When I moved here, people were talking about race all the time. When I signed up for school, they asked me to self-identify. I was like, “Self-identify? What is that?” Those things from the get-go were very fascinating to me.
Living in Harlem, I got to experience it first-hand. Because I can be sort of white-passing, sometimes if I talked to black people, they would not realize that I was Mexican, and they would talk shit about Mexicans. I was like, “Guys, I’m actually Mexican.” They would say, “No, but you’re different. You were born here.” And I’m like, “No, I was born and raised in Mexico.”
Then, talking to Mexicans who knew I was Mexican, sometimes they would talk shit about black people. And I’m like, “What they fuck are you talking about? You’re saying they’re criminals?

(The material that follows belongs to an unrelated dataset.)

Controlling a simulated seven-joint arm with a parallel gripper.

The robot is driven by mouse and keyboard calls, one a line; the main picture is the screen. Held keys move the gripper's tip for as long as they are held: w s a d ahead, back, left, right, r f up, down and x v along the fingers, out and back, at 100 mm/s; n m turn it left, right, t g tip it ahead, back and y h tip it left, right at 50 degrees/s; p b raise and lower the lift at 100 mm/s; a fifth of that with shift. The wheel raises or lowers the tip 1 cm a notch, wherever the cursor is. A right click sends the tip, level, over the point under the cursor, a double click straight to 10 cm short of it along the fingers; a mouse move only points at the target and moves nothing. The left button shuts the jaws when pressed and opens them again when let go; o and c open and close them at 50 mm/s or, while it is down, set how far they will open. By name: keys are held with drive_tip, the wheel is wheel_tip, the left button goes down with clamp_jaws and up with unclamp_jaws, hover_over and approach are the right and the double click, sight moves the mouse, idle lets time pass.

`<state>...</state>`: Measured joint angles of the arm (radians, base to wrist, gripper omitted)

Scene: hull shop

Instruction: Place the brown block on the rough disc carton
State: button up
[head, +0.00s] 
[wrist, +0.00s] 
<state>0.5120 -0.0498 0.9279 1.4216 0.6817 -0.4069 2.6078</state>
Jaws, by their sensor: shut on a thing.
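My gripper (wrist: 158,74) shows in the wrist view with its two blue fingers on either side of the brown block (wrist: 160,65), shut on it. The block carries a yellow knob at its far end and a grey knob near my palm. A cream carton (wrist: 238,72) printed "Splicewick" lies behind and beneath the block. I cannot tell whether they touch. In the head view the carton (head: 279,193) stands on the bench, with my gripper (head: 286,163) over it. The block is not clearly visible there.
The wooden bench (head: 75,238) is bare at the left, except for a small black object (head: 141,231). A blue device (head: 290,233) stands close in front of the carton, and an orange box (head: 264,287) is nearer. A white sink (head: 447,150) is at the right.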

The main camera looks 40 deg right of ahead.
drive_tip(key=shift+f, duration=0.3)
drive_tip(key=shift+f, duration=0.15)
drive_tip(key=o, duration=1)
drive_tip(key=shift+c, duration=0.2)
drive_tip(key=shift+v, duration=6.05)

What do you think white people think of you? They think the same.” I always thought it was funny they were so focused on fighting each other and talking shit to each other. I’m like, maybe this is not the best idea. So I just thought that was interesting.
The idea that project came from an opportunity I got when I was at Cannes. They were offering people with films in my category €5,000 to make a film, but you had to compete for it. You had to pitch, and then you had to do a vote with your Facebook friends – which I didn’t know about when I first signed up. I ended up pitching for the film, and you had to get people to vote and it was very complicated. So I didn’t get the money, and because I didn’t have money, I didn’t go on with the project.
GS: One last thing, because I know you’re on set as we speak. When you’re working on a project, what can a studio space provide to make your job easier?
YCM: Well, definitely a good space with good rates. It also helps if they are ready for you – I’ve been to studios where you can’t even plug in the lights you need.
It’s helpful if the studio is equipped with the technical stuff that I need. Also, if it can be modified easily, that’s also convenient. It helps if it’s accessible. Something that can really simplify your job is just having access for a car – if you can unload directly into an elevator or something, that can be really, really helpful.